- DATA EXCERPT -
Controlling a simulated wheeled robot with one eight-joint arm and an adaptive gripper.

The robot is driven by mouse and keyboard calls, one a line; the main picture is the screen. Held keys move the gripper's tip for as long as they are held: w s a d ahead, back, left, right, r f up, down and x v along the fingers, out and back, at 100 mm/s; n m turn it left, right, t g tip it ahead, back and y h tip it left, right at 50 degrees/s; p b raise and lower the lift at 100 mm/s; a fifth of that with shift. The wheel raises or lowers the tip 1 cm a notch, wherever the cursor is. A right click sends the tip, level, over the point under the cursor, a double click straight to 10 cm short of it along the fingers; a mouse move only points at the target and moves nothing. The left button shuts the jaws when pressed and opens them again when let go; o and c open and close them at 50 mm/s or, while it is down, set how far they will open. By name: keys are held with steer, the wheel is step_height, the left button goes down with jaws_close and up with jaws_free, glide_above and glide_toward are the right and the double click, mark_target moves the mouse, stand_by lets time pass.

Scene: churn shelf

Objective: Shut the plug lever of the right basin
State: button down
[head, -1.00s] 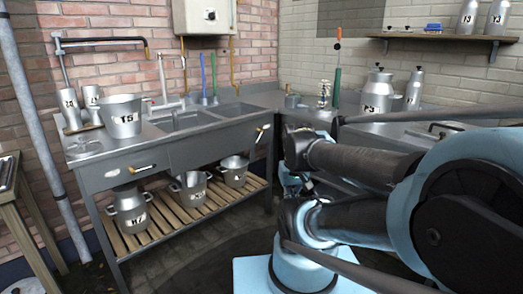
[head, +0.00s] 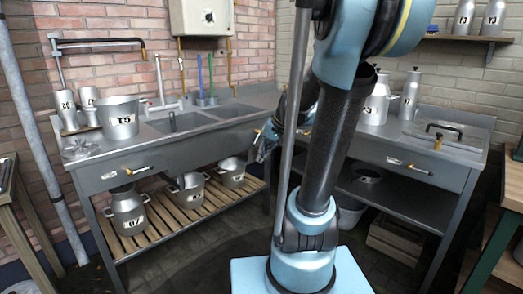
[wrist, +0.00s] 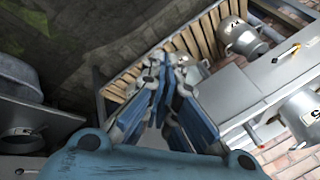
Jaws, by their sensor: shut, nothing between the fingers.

- TASK TO CARRY OUT -
Pull out all lines in the data above that include "gripper".

- FULL ANSWER -
Controlling a simulated wheeled robot with one eight-joint arm and an adaptive gripper.
The robot is driven by mouse and keyboard calls, one a line; the main picture is the screen. Held keys move the gripper's tip for as long as they are held: w s a d ahead, back, left, right, r f up, down and x v along the fingers, out and back, at 100 mm/s; n m turn it left, right, t g tip it ahead, back and y h tip it left, right at 50 degrees/s; p b raise and lower the lift at 100 mm/s; a fifth of that with shift. The wheel raises or lowers the tip 1 cm a notch, wherever the cursor is. A right click sends the tip, level, over the point under the cursor, a double click straight to 10 cm short of it along the fingers; a mouse move only points at the target and moves nothing. The left button shuts the jaws when pressed and opens them again when let go; o and c open and close them at 50 mm/s or, while it is down, set how far they will open. By name: keys are held with steer, the wheel is step_height, the left button goes down with jaws_close and up with jaws_free, glide_above and glide_toward are the right and the double click, mark_target moves the mouse, stand_by lets time pass.

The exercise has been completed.